Brooklynguy goes on to say this wine was "excellent from the moment I pulled the cork, what put this wine into 'wow' territory for me was how incredibly detailed the palate became after about 90 minutes open. It was as if I could taste the jet-black skins, and their spicy juice, the seeds and stems, the soil, and the tiny bit of wood."

How can you not love a blogger who goes by the name Brooklynguy?

Old scarecrow hanging on a wall

Scarecrow Rutherford Cabernet Sauvignon 2005

The 2005 Scarecrow made the San Fracisco Chronicle wine editor's top 10 most memorable wines list of 2008.

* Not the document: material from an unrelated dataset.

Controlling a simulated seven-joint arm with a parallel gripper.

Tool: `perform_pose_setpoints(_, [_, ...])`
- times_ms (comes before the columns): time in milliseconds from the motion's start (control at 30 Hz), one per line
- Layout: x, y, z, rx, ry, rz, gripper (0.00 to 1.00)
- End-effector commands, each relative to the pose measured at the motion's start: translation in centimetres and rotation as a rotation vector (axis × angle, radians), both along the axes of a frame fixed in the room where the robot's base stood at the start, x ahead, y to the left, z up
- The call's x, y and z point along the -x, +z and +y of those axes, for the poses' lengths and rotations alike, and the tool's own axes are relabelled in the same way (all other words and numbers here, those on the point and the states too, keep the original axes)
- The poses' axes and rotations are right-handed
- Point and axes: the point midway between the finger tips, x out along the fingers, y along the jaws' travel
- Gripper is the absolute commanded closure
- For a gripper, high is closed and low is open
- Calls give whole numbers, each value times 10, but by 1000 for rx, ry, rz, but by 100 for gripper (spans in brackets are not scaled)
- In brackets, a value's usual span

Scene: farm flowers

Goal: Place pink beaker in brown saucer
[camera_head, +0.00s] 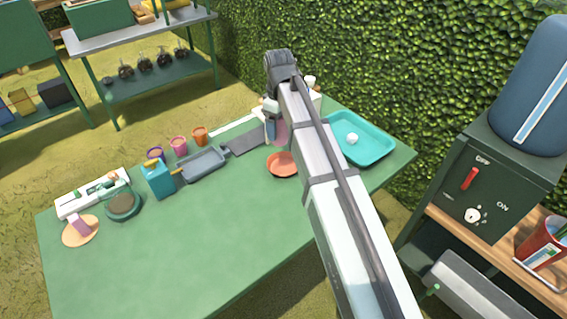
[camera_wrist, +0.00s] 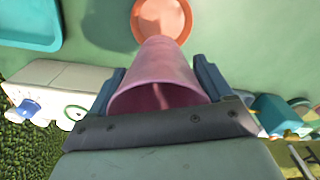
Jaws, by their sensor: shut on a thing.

Jon Bonné wrote of this wine "there's something almost frustrating about a blockbuster Cabernet with such amazing provenance...[it's] a pitch-perfect expression of Napa Cabernet that's as seductive and perfumed as it is dense and wound in its tannic power."

Brian Pasch tasted it along with half a dozen other notable wines.

He writes of the half-dozen wines "if this lineup doesn't get you thirsty then you must not love California Cabernet wines. I wanted to taste the Scarecrow wrapped around some other noteworthy wines to have some perspective on how this wine compares to its peers. In this tasting, there was no peer." (emphasis his)

Brian gave the Scarecrow 98 points.

James Laube at Wine Spectator was one of the early tasters of the 2005 Scarecrow. He found it "a true tour de force that’s dark, plush, layered with flavors, supple in texture and long and persistent on the finish."

Perhaps most importantly, James found it "a shade more elegant" than the 2004 Scarecrow.